Ann Lislegaard, The Avatar, recycled aluminium, 2020. Courtesy of the artist and CF Hill. Installation view from Henie Onstad Art Center. Photo: Øystein Thorvaldsen / Henie Onstad Kunstsenter.

Unfortunately, this critical insight comes at an artistic cost, for her work overflows with stated intentions. There is a conspicuous absence of noise that might have introduced an objective or impersonal dimension into the artistic process. Every glitch is meant to be just that, every flaw designated and pre-scripted by digital animation software and reinforced by institutional framing. The result is a perfect rendering of an imperfect world, tediously moralistic in tone. I find myself almost longing for an accident not already anticipated, for a rupture that exceeds the script.

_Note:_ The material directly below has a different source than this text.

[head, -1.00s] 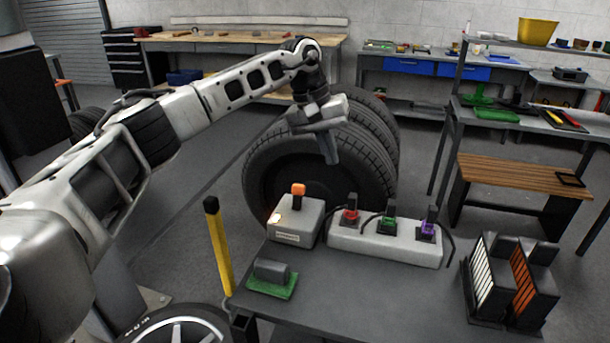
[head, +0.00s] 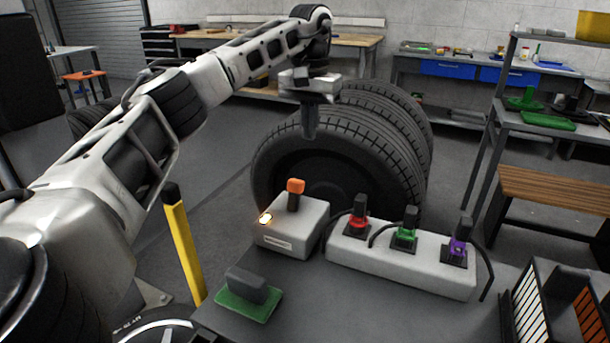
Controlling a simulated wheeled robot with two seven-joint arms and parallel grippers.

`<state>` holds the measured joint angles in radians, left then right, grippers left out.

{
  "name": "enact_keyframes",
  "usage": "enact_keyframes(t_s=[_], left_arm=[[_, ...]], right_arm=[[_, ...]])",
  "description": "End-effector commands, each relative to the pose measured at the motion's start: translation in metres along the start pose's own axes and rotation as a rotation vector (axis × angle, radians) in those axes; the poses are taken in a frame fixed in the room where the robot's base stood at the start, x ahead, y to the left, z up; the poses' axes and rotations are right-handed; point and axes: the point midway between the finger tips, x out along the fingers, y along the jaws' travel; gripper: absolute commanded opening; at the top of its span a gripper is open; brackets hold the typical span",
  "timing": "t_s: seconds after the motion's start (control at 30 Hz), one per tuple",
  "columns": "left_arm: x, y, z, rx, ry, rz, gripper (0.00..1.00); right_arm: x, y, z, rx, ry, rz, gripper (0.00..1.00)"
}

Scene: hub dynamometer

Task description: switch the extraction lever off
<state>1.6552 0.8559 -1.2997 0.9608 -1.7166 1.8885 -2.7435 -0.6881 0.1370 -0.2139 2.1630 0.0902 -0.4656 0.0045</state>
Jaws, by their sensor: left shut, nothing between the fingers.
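The extraction lever (head: 294,194) is a short dark stick with an orange knob. It stands up from a light grey box (head: 290,226) on the dark table. A small lamp (head: 265,219) at the box's left edge glows orange-white. My left gripper (head: 310,134) is shut and empty, pointing down. In the picture it is above and slightly right of the orange knob, in front of the big tyre, and apart from the lever. My right gripper is not in view.
A power strip (head: 401,262) with red, green and purple plugs stands right of the box. A grey block on a green pad (head: 248,297) lies front left. A yellow post (head: 184,245) stands left of the table. Large tyres (head: 345,155) stand behind.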

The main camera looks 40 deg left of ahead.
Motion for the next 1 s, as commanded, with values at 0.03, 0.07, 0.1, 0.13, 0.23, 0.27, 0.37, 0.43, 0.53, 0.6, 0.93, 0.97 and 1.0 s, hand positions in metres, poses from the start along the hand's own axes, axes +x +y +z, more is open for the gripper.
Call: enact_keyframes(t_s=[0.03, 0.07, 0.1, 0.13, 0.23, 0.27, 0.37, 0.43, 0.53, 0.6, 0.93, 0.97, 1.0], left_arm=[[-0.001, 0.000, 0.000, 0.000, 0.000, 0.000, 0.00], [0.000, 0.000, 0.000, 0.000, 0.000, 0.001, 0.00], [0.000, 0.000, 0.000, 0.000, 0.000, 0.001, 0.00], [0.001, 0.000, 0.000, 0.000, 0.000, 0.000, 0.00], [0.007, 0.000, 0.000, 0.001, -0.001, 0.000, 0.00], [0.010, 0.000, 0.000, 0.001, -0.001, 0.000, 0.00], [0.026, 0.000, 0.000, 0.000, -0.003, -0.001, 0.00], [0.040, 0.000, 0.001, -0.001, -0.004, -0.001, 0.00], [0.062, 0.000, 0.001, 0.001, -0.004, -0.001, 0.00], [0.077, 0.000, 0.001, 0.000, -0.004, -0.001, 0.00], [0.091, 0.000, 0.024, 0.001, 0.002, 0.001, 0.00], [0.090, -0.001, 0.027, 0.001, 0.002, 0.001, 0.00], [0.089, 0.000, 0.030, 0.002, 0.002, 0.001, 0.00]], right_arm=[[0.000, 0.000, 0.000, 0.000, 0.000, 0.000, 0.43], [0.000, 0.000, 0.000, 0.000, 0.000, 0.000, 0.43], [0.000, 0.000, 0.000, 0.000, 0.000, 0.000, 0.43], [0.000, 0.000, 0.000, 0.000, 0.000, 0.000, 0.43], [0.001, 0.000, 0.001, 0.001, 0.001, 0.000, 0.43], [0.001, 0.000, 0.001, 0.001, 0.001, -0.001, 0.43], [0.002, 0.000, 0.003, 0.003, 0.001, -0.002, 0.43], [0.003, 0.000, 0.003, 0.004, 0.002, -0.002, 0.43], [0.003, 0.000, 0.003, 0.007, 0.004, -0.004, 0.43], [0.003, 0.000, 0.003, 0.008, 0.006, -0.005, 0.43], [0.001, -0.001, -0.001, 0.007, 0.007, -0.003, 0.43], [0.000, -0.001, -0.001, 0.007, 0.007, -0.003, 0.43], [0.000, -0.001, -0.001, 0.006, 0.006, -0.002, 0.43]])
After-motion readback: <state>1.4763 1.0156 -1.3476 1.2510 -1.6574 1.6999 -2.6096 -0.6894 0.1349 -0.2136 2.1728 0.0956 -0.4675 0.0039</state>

While ecological conscience has long been cast as a cornerstone of the Nordic welfare state, it has recently been exhausted by capitalist extraction and a lack of faith in societal progress. Yet, Lislegaard’s journey from the raw to the speculative to the brooding transforms this cultural lethargy into a hyperbolic cliché, mirroring how today’s professional class responds to pressure through a regime of emotional self-regulation (i.e. an ostensible concern with the suffering of the world). Luckily, waking up from fantasies of endless growth does not mean we are living through the Apocalypse. Melancholy has become a style, but that does not make it a destiny.

Ann Lislegaard, A Space Opera, sound, 25 min, 2016–2025. Courtesy of the artist and palace enterprise. Installation view from Henie Onstad Art Center. Photo: Øystein Thorvaldsen / Henie Onstad Kunstsenter.